Dalam Kitab Al-Majmu’, Imam An-Nawawi (penulis Kitab Riyadhus Sholihin dan Hadis Arba’in) menyatakan: “Shalat yang dikenal dengan shalat Raghaib yang berjumlah dua belas rakaat dan dikerjakan antara maghrib dan isya pada malam jumat pertama bulan Rajab, serta shalat malam nishfu sya’ban yang berjumlah seratus rakaat adalah bid’ah yang mungkar, tidak boleh seseorang terperdaya oleh karena kedua shalat itu disebut dalam Kitab Qutul Qulub dan Ihya Ulumuddin, atau karena berdasarkan hadits yang disebutkan pada kedua kitab tersebut, sebab semuanya adalah bathil. Tidak boleh seseorang terperdaya oleh ulah sebagian tokoh, yang belum jelas baginya hukum kedua shalat ini, lalu mengarang dalam beberapa lembar kertas untuk menganjurkannya. Ini adalah tindakan menipu.”

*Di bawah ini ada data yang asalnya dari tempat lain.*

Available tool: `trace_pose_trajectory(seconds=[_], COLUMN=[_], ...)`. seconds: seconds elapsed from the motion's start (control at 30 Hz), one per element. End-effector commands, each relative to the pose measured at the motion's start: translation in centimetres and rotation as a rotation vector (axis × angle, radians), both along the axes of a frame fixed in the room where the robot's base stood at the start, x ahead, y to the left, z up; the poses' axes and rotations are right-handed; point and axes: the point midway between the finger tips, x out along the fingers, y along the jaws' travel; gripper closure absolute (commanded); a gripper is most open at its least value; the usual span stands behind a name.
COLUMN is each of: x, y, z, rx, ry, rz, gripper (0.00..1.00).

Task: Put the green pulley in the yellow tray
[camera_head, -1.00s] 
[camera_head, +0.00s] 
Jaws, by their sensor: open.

Masih banyak ucapan para ulama dalam hal ini. Kalau kita mau menukil semua tentu akan panjang sekali. Semoga apa yang kami sebutkan diatas cukup memuaskan bagi pencari kebenaran.

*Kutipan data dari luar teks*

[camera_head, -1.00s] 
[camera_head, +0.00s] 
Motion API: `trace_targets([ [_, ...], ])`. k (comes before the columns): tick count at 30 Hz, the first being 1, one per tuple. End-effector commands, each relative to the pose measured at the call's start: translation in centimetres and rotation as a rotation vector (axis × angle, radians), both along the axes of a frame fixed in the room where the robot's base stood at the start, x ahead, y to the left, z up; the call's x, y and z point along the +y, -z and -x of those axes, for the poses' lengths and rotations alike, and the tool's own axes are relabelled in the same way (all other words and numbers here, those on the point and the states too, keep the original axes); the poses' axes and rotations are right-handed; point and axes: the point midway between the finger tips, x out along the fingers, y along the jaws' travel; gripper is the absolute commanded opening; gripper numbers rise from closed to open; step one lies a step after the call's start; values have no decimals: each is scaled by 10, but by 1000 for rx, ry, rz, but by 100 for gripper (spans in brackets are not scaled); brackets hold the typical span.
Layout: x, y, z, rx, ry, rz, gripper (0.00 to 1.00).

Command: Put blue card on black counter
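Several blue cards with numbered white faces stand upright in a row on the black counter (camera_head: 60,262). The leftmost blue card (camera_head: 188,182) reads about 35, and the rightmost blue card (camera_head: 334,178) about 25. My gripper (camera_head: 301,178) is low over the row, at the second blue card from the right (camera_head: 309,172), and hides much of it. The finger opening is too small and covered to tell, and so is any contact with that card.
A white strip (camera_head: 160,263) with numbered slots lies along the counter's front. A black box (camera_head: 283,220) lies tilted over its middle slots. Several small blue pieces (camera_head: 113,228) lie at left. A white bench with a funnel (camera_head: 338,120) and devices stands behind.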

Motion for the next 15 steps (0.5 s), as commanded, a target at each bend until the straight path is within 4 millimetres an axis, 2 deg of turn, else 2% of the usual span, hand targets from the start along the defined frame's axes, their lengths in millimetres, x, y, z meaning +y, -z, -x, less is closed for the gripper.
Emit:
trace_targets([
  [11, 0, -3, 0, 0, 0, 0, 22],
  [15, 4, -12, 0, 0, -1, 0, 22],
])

Dari beberapa ayat Al-Qur’an, hadits dan pernyataan para ulama diatas, jelaslah bagi pencari kebenaran bahwa peringatan malam nishfu Sya’ban dengan shalat atau amalan lainnya, serta pengkhususan siang harinya dengan puasa itu semua adalah bid’ah yang mungkar menurut jumhur ulama, tidak ada dasar sandarannya dalam syari’at Islam, bahkan merupakan perbuatan yang diada-adakan, cukuplah bagi pencari kebenaran dalam masalah ini, juga masalah lainnya firman Allah: “Pada hari ini telah Kusempurnakan untukmu agamamu…” (Al-Maidah: 3)

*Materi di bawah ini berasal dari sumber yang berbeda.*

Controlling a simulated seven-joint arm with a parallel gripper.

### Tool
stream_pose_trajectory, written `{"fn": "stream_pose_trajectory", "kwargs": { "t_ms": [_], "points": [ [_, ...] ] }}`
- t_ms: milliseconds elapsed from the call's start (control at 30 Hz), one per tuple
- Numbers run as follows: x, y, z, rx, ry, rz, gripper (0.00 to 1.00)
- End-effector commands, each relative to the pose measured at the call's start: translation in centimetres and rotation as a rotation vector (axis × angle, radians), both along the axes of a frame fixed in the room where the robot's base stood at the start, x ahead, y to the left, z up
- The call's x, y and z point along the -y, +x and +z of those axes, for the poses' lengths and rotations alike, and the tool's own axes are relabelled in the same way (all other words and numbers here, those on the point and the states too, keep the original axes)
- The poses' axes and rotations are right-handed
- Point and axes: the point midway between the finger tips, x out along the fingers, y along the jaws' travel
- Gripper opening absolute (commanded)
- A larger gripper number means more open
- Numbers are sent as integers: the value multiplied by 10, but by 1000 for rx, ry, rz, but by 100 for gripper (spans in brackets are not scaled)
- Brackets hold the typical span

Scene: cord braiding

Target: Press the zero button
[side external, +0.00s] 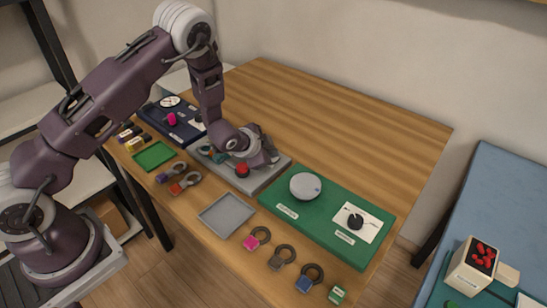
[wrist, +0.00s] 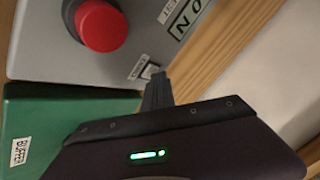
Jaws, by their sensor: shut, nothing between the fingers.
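My gripper (side external: 268,158) is shut and empty, low over the right part of the grey panel (side external: 270,178). In the wrist view its dark fingertips (wrist: 156,84) are at a small pale button (wrist: 150,71) near the panel's edge. A small label (wrist: 138,67) beside that button is too small to read surely. The fingertips overlap part of the button, and I cannot tell whether they press it. A big red button (wrist: 101,25) stands on the same panel, and it also shows in the side view (side external: 242,170).
A green board (side external: 325,212) with a round grey disc (side external: 305,186) and a dial (side external: 355,221) adjoins on the right. A grey tray (side external: 227,214) and several coloured tags lie along the front edge. The table's back is clear.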

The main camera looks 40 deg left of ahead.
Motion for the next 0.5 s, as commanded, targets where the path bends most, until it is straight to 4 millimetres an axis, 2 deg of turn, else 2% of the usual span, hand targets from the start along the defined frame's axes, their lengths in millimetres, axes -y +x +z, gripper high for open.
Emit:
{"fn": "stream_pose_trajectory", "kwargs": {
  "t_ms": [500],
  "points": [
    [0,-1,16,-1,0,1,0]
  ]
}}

Andaikata malam nishfu Sya’ban dikhususkan dengan acara atau ibadah tertentu, pastilah Nabi sallallahu ‘alahi wa sallam memberikan petunjuk pada umatnya, atau beliau sendiri yang mengerjakannya. Dan jika hal itu memang pernah terjadi, niscaya telah disampaikan oleh para sahabat kepada kita, mereka tidak akan menyembunyikannya, karena mereka adalah sebaik-baik manusia yang paling tulus setelah para nabi. Maka jelaslah, memperingati malam nisfu Sya’ban adalah bid’ah.

Semoga Allah melimpahkan taufik-Nya kepada kita dan kaum muslimin untuk berpegang teguh kepada sunnah dan menetapinya, serta mewaspadai hal-hal yang bertentangan dengannya. Sungguh dia Maha Mulia dan Maha Pemberi. Wallahu a’lam.